L’assurance des chantiers est la clé de voûte de tout grand projet de construction ; elle sert à protéger les parties participant au projet et la valeur du projet lui-même, sous réserve du libellé exprès de la police. Les tribunaux ont reconnu que les polices d’assurance des chantiers à couverture étendue apportaient certitude et stabilité aux projets de construction, notamment par la réduction du nombre de litiges.
Dans une décision récente de la Cour supérieure de justice de l’Ontario (Fluid Hose & Coupling Inc. v. Allianz Global Risks US Insurance Company et al.),[1] tout en reconnaissant que chaque affaire dépendait des faits et du libellé exprès de la police en jeu, le juge Schabas a confirmé que l’approche des tribunaux canadiens consistant à admettre une interprétation large des dispositions des polices d’assurance des chantiers ayant trait à la couverture était conforme aux objectifs d’intérêt public reconnus qui les sous-tendent. Cette approche à la détermination de l’étendue de la couverture est particulièrement cruciale lorsqu’un assureur tente d’intenter une action en subrogation contre les parties participant au projet, ce qui est généralement interdit lorsque celles-ci sont elles-mêmes assurées en vertu de la police.
Résumé des faits
Fluid Hose & Coupling Inc. (Fluid Hose) était un fournisseur dans le cadre d’un projet de construction d’une tour d’habitation à Toronto (le projet).
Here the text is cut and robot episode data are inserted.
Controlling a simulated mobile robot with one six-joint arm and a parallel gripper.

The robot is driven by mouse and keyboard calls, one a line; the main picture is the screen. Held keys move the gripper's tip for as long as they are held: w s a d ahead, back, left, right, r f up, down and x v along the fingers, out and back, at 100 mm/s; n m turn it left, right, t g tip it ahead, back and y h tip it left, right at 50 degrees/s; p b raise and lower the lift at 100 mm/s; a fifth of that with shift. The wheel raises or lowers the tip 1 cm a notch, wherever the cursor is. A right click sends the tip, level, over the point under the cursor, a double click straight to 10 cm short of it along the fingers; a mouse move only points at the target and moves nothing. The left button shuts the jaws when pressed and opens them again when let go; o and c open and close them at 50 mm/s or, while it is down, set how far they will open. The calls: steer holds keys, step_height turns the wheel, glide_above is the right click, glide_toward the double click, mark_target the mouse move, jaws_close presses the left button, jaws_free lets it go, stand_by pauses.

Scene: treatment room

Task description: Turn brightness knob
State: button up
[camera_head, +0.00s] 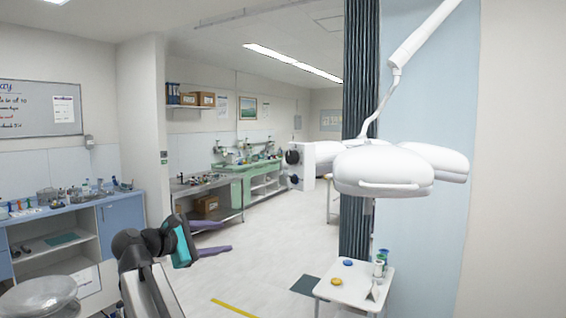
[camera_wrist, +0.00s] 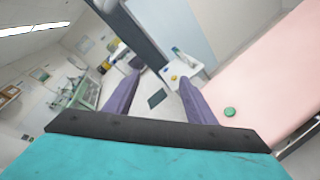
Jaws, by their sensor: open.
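In the head view a white lamp (camera_head: 385,170) with rounded heads hangs from a jointed arm at the right of centre. A white box (camera_head: 315,160) shows at the lamp's left side, with a dark upper knob (camera_head: 292,157) and a smaller dark lower knob (camera_head: 294,179) on its left face. I cannot read which one is for brightness. My gripper (camera_head: 229,235) is lower and to the left of the knobs, apart from them. Its purple fingers are spread and empty. In the wrist view my gripper (camera_wrist: 160,78) also shows open; no knob can be made out there.
A white side table (camera_head: 355,285) with small items stands below the lamp. A dark curtain (camera_head: 360,120) hangs behind it. In the wrist view a pink bed (camera_wrist: 270,85) with a green round object (camera_wrist: 230,112) lies at right.

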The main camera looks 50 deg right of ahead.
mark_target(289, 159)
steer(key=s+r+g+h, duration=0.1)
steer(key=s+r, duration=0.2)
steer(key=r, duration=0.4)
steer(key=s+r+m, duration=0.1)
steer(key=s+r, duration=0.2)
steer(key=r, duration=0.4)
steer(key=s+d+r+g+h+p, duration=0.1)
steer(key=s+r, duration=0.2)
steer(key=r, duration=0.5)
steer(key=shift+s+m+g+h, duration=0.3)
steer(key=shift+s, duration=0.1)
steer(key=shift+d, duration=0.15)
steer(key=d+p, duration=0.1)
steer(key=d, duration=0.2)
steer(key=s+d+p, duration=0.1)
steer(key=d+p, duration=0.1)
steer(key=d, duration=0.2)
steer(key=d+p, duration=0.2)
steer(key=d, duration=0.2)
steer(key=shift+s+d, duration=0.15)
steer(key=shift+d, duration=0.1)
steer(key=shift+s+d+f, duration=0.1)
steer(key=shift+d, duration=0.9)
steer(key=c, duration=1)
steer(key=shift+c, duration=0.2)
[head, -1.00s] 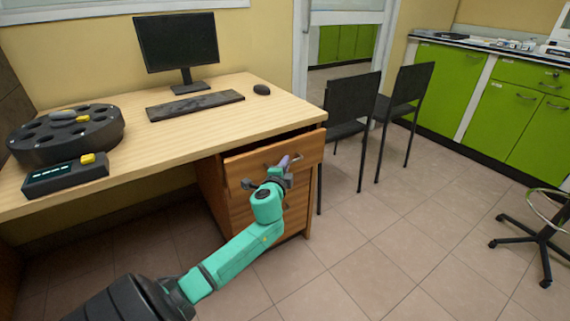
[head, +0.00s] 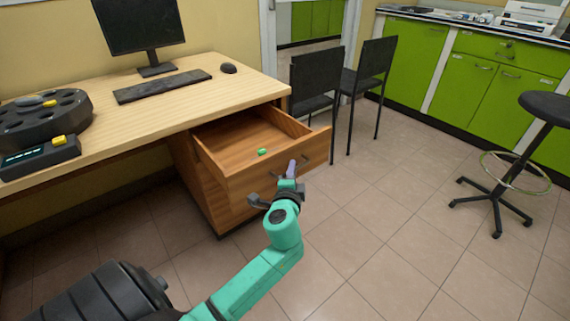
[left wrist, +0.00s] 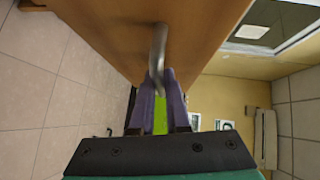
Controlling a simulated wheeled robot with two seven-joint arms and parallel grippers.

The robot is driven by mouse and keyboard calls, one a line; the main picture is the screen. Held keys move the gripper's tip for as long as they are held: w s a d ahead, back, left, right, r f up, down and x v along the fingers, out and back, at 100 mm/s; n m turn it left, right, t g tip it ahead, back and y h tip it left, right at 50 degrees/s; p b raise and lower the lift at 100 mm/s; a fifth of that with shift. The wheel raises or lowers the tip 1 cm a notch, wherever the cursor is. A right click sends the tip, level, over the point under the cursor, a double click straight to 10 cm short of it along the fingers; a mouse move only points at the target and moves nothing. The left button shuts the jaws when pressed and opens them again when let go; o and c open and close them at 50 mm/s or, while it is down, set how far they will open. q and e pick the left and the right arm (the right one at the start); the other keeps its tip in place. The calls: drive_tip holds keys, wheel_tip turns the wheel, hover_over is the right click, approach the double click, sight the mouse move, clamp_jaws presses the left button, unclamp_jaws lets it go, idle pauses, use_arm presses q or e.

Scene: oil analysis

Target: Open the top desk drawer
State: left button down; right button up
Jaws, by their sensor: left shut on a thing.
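The top desk drawer (head: 262,180) stands well open in the head view, pulled out from under the right end of the desk (head: 215,101). A small green item (head: 262,152) lies inside it. My left gripper (head: 291,168) is at the drawer's front face. In the left wrist view its two purple fingers (left wrist: 160,100) are shut on the metal drawer handle (left wrist: 158,50). My right gripper is not in view.
On the desk are a monitor (head: 138,24), a keyboard (head: 163,86), a mouse (head: 228,68), a dark round holder (head: 40,122) and a small device (head: 38,158). Black chairs (head: 316,78) stand right of the desk. A stool (head: 500,190) is at the far right. The floor between is clear.

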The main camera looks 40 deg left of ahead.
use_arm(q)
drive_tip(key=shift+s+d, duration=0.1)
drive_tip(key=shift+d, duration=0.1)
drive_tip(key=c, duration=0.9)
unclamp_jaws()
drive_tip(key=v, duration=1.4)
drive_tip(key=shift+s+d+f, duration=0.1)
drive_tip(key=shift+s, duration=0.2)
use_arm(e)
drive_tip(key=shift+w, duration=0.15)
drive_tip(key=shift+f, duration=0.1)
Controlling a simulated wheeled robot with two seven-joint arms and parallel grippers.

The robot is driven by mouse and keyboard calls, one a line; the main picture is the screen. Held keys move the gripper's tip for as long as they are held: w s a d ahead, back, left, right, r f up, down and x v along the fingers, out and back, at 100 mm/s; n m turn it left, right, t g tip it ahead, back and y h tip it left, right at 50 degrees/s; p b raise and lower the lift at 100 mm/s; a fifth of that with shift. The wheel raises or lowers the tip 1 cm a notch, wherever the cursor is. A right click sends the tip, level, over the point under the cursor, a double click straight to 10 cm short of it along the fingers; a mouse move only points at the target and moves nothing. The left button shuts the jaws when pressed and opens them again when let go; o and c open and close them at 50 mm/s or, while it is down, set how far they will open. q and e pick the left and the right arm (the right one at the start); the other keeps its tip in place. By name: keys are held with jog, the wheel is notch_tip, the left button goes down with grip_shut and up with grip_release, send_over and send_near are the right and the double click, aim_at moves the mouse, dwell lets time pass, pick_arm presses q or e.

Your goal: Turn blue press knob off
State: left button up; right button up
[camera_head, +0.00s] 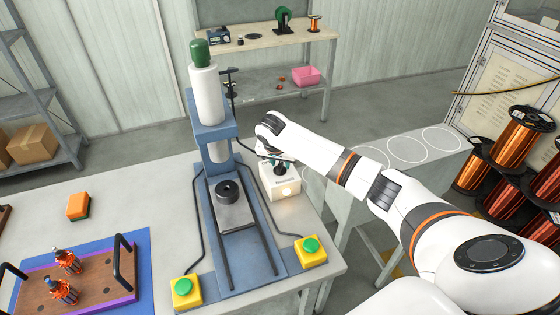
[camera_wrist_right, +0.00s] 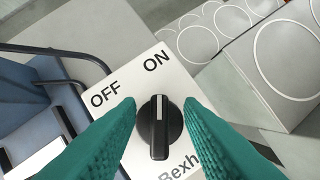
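The blue press (camera_head: 212,130) stands on the white table, with a white cylinder and green cap on top. Beside it on the right is a white switch box (camera_head: 284,187), partly hidden under my right gripper (camera_head: 279,167). In the right wrist view the box (camera_wrist_right: 160,77) carries the words OFF and ON and a black knob (camera_wrist_right: 158,128). The knob's white mark points up toward ON. The green fingers of my right gripper (camera_wrist_right: 160,101) are open, one on each side of the knob, with small gaps visible. My left gripper is not in view.
Yellow boxes with green buttons (camera_head: 311,250) (camera_head: 186,292) flank the press base. A brown tray (camera_head: 90,285) with copper-wound parts lies at the left, near an orange block (camera_head: 78,206). Copper spools (camera_head: 519,136) stand at the right.

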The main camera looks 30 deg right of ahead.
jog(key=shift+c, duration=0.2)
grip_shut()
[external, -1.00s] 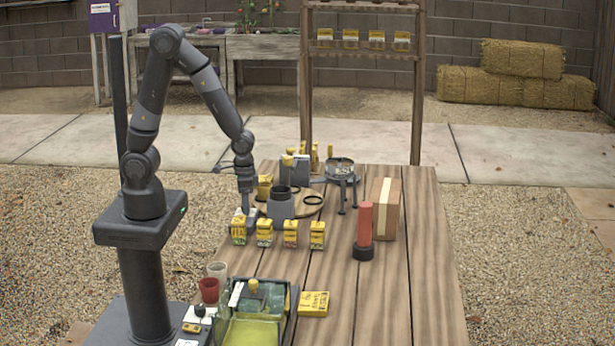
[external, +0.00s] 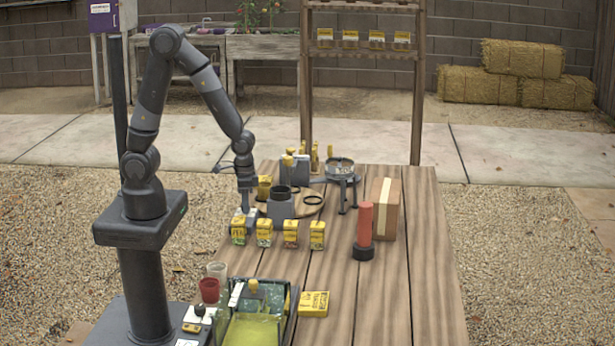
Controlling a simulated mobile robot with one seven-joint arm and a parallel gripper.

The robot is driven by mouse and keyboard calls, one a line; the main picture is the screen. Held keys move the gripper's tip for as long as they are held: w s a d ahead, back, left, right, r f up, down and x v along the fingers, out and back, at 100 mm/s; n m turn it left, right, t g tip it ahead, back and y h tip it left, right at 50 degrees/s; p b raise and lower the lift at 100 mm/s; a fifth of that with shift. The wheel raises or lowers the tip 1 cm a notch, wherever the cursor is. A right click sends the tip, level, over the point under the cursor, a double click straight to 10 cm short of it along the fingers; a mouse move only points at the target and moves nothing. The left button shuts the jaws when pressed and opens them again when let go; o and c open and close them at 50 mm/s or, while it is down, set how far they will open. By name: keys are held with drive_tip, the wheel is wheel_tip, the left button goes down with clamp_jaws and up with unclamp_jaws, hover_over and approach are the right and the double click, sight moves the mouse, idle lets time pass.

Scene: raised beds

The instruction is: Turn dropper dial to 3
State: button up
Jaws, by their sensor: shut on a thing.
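My gripper (external: 245,211) points straight down at the left edge of the wooden table, behind a row of yellow-topped packets. It is shut on a small thing beside the grey cup-shaped holder. That thing is too small and too covered by the fingers to make out, and I cannot tell whether it is the dropper dial. No dial numbers can be read in this view.
Yellow-topped packets (external: 290,233) stand in front of the gripper. The grey holder (external: 280,206) is just to its right. A red cylinder (external: 365,225), a cardboard box (external: 386,208) and a round stand (external: 340,172) are farther right. A green-yellow tray (external: 258,330) lies in front.

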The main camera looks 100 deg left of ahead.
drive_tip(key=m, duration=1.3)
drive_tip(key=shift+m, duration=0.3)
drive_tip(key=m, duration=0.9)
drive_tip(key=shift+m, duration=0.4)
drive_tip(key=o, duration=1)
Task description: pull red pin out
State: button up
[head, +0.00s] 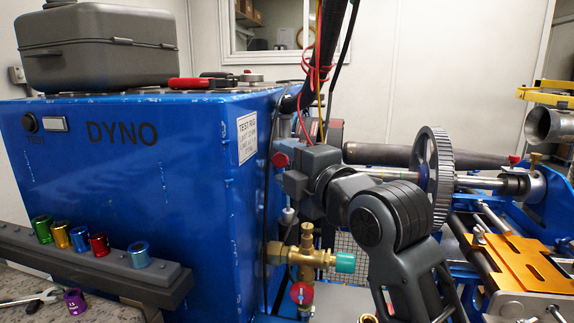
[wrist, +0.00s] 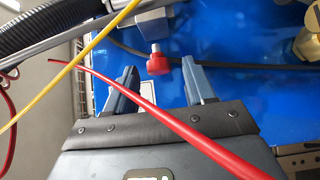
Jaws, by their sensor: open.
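The red pin shows in the wrist view as a red knob (wrist: 158,64) on a short metal shaft coming from a grey block (wrist: 150,26). In the head view a red knob (head: 281,160), apparently the same one, sits at the right side of the blue cabinet. My gripper (wrist: 161,80) is open and empty in the wrist view. The knob appears between and just beyond its fingertips, with no clear contact. In the head view my arm's end is close to the knob, and its fingers are hard to make out.
Red and yellow wires (wrist: 70,68) cross in front of the wrist camera, over my gripper. A black hose (head: 333,45) hangs above my arm. A brass valve (head: 305,255) stands below, and a large gear (head: 432,178) is to the right. The blue cabinet (head: 120,190) is left.

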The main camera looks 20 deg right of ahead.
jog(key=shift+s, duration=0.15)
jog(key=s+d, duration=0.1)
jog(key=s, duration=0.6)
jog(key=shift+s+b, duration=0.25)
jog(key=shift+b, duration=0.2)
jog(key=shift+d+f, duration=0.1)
Fluid Hose se situait au bas de la pyramide des parties participant au projet : RioCan était le maître d’ouvrage et le promoteur du projet ; aux fins de la réalisation du projet, elle a passé avec PCL Constructors Canada (PCL) un contrat de services d’entrepreneur général et de directeur des travaux. PCL a ensuite passé avec Malfar Mechanical Inc. (Malfar) un contrat d’approvisionnement et d’installation de l’équipement mécanique, de la plomberie et du système de protection contre les incendies, y compris les armoires de CVC et les thermopompes. Malfar a à son tour passé avec HTS Engineering Ltd. (HTS) un contrat de sous-traitance prévoyant l’achat des armoires de CVC et des thermopompes nécessaires au bâtiment. HTS a ensuite passé un contrat de fabrication de thermopompes sur mesure avec Omega Heat Pumps Inc. (Omega), qui a recouru aux services de sa société sœur, Sigma Convector Enclosure Corp. (Sigma), pour la fabrication et la fourniture des armoires de CVC et des thermopompes. Sigma, quant à elle, s’est tournée vers Fluid Hose pour l’approvisionnement des robinets à bille dont elle avait besoin pour fabriquer les armoires de CVC et les thermopompes sur mesure.
La police d’assurance chantier relative au projet (la police) a été émise par Allianz Global Risks US Insurance Company (Allianz) et désignait expressément RioCan et PCL comme assurées, de même que les parties suivantes : « [traduction libre] tous les entrepreneurs, sous-traitants, consultants, sous-consultants, consultants en architecture, consultants en ingénierie, directeurs de construction et de projet ou toute autre entité ayant un intérêt assurable dans le projet et ayant été accréditée à titre de fournisseur comme l’attestent les certificats ci-joints ».
En outre, dans la police, la définition du terme « sous-traitant » était large, à savoir « [traduction libre] i) toute personne, entreprise ou société concluant un contrat avec un entrepreneur, et ii) toute personne, entreprise ou société concluant avec un entrepreneur, relativement au projet, un contrat dérivé d’un tel contrat prévoyant la fourniture ou le louage de travaux, de services, de matériaux ou d’équipement, ou toute combinaison de ce qui précède, indiqués dans les déclarations. Les termes « entrepreneur » et « sous-traitant » ne comprennent pas les ingénieurs-conseils et les architectes-conseils.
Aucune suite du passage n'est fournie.